In this article, I will try to develop a couple of Solutions to stop useless PRs in Open Source.

πŸ€” Understanding the Problem

I recently came across a post by Arpit Bhayani. I am sure you might have seen this controversy that recently happened:

There are many PRs made to Open Source with useless changes.


In this blog, we will go from the basic way to the Machine Learning approach to reduce this issue.

I am Pratik Singh, a Senior Software Developer at Nasdaq. A major part of my job is building and maintaining CI/CD Pipelines. Let me share a few solutions to fix this.

✨ Possible solutions

This is a problem that doesn't come up in a company. Treat this article as more of a free space to discuss your ideas in the comments.
I will start with basic implementations and we will move up the ladder. Let's Go!

1. KISS Approach πŸ˜‰

Keep It Simple Stupid!
The very first approach to this issue is to restrict access of users. Github has an in-built feature to limit access.
Go to: GitHub Repo Settings -> Moderation Options -> Interaction Limits

This will help to stop newcomers from making useless PRs!

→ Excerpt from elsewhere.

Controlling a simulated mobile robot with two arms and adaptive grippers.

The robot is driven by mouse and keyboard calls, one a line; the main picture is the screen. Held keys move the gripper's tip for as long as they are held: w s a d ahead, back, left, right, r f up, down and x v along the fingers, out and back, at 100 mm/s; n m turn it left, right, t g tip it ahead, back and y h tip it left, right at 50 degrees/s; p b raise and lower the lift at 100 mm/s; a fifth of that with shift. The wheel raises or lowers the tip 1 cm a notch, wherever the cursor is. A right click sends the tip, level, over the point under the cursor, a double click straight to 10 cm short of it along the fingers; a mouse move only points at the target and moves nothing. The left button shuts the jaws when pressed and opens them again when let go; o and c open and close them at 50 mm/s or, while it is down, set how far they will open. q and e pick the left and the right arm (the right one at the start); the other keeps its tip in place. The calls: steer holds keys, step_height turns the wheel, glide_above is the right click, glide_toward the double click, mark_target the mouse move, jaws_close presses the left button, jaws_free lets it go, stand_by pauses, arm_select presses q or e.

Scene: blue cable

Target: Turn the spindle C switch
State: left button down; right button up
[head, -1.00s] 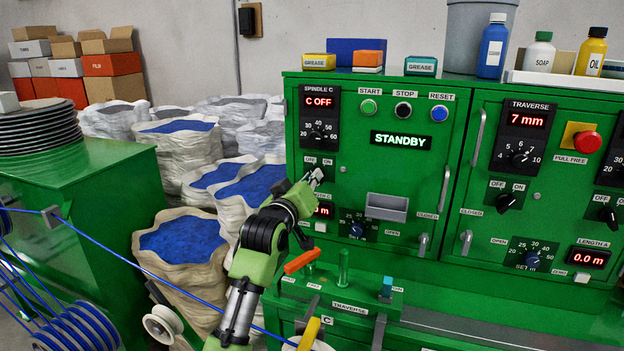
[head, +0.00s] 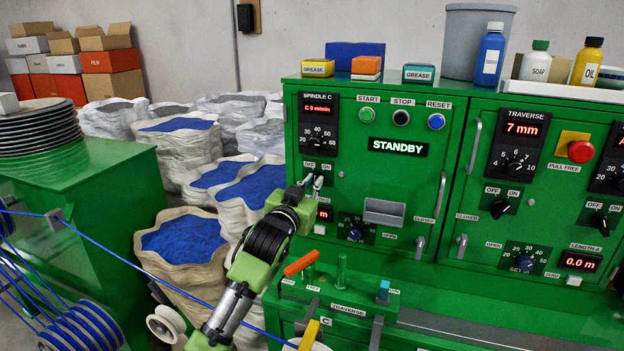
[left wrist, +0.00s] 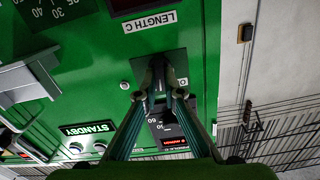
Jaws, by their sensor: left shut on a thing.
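The spindle C panel (head: 319,122) is on the green cabinet, and its red display (head: 319,109) shows a speed in m/min. The spindle C switch sits below it, under the OFF and ON labels (head: 318,166), mostly hidden by my left gripper (head: 313,184). My right gripper is not in view.
The STANDBY display (head: 398,146) is lit to the right. An orange lever (head: 301,263) and a green post (head: 341,269) stand below my left arm. Sacks of blue pellets (head: 181,240) are at the left, and a blue cable (head: 130,265) runs across the lower left.

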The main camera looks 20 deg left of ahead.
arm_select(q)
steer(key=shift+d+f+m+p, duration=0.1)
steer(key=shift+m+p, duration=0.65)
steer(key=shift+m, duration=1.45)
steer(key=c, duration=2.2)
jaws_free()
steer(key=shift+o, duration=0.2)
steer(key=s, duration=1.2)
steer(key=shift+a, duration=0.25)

Moderation Options on Github Repo Settings

But what if the user is a prior contributor?


2. Not all can edit Docs!

We are moving to different types of CI Jobs to tackle this problem. The idea is to have a set of Users that are allowed to make changes to the .md files (or any file for that matter). And make this job fail the entire CI pipeline!

Kubernetes has a set of people who make Docs. I know all repos can't do that, but you certainly assign a few people certain people for it!

The Job would look something like this:

name: Checking for authorized Doc changes

on:
  pull_request:
    paths:
      - '**/*.md' 
jobs:
  restrict_md_changes:
    runs-on: ubuntu-latest

    steps:
      - name: Check commit author
        id: check_author
        run: |
          # Get the author of the latest commit
          AUTHOR=$(git log -1 --pretty=format:'%an')

          # List of allowed authors (replace with your own)
          ALLOWED_AUTHORS="kitarp29 user1 user2 "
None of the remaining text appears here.